[Manipulation episode records]
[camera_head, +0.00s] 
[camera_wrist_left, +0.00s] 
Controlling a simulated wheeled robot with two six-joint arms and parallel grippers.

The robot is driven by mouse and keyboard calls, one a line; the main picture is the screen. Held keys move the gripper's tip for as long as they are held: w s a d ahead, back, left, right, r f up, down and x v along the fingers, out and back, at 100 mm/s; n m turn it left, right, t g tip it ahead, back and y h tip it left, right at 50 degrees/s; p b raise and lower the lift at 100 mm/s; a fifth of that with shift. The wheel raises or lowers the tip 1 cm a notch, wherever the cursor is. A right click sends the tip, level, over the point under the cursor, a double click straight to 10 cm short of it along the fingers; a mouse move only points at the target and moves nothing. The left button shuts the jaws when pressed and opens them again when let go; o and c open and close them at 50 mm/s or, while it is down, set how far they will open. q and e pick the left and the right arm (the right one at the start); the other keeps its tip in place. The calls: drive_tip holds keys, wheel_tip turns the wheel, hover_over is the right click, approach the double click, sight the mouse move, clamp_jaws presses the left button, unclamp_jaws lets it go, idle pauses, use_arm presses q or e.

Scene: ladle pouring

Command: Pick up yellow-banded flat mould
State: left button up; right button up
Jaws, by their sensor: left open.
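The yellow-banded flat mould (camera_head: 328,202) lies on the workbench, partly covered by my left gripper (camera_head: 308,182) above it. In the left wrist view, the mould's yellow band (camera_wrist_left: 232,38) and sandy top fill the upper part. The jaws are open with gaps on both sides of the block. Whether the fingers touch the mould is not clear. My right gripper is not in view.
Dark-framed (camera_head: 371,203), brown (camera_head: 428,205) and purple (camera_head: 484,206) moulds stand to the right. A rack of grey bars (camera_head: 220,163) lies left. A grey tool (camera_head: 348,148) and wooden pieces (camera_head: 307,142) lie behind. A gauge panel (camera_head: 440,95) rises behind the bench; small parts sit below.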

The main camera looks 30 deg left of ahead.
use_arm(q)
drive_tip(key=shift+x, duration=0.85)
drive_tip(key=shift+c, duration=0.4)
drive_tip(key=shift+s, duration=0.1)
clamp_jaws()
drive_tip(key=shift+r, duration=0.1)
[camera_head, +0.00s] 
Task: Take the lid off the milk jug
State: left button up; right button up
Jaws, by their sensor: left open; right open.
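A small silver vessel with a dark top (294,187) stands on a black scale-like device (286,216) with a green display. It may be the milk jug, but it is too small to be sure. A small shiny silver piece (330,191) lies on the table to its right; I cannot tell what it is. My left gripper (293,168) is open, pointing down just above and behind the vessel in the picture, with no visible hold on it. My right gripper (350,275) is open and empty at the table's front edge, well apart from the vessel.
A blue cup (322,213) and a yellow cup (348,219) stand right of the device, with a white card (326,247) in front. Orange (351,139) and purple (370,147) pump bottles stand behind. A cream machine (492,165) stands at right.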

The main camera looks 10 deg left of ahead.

» **SHORT TASK**: Check each line above for the word "robot" and copy the ones that have it.

» **RESULT OF THE TASK**:
Controlling a simulated wheeled robot with two six-joint arms and parallel grippers.
The robot is driven by mouse and keyboard calls, one a line; the main picture is the screen. Held keys move the gripper's tip for as long as they are held: w s a d ahead, back, left, right, r f up, down and x v along the fingers, out and back, at 100 mm/s; n m turn it left, right, t g tip it ahead, back and y h tip it left, right at 50 degrees/s; p b raise and lower the lift at 100 mm/s; a fifth of that with shift. The wheel raises or lowers the tip 1 cm a notch, wherever the cursor is. A right click sends the tip, level, over the point under the cursor, a double click straight to 10 cm short of it along the fingers; a mouse move only points at the target and moves nothing. The left button shuts the jaws when pressed and opens them again when let go; o and c open and close them at 50 mm/s or, while it is down, set how far they will open. q and e pick the left and the right arm (the right one at the start); the other keeps its tip in place. The calls: drive_tip holds keys, wheel_tip turns the wheel, hover_over is the right click, approach the double click, sight the mouse move, clamp_jaws presses the left button, unclamp_jaws lets it go, idle pauses, use_arm presses q or e.

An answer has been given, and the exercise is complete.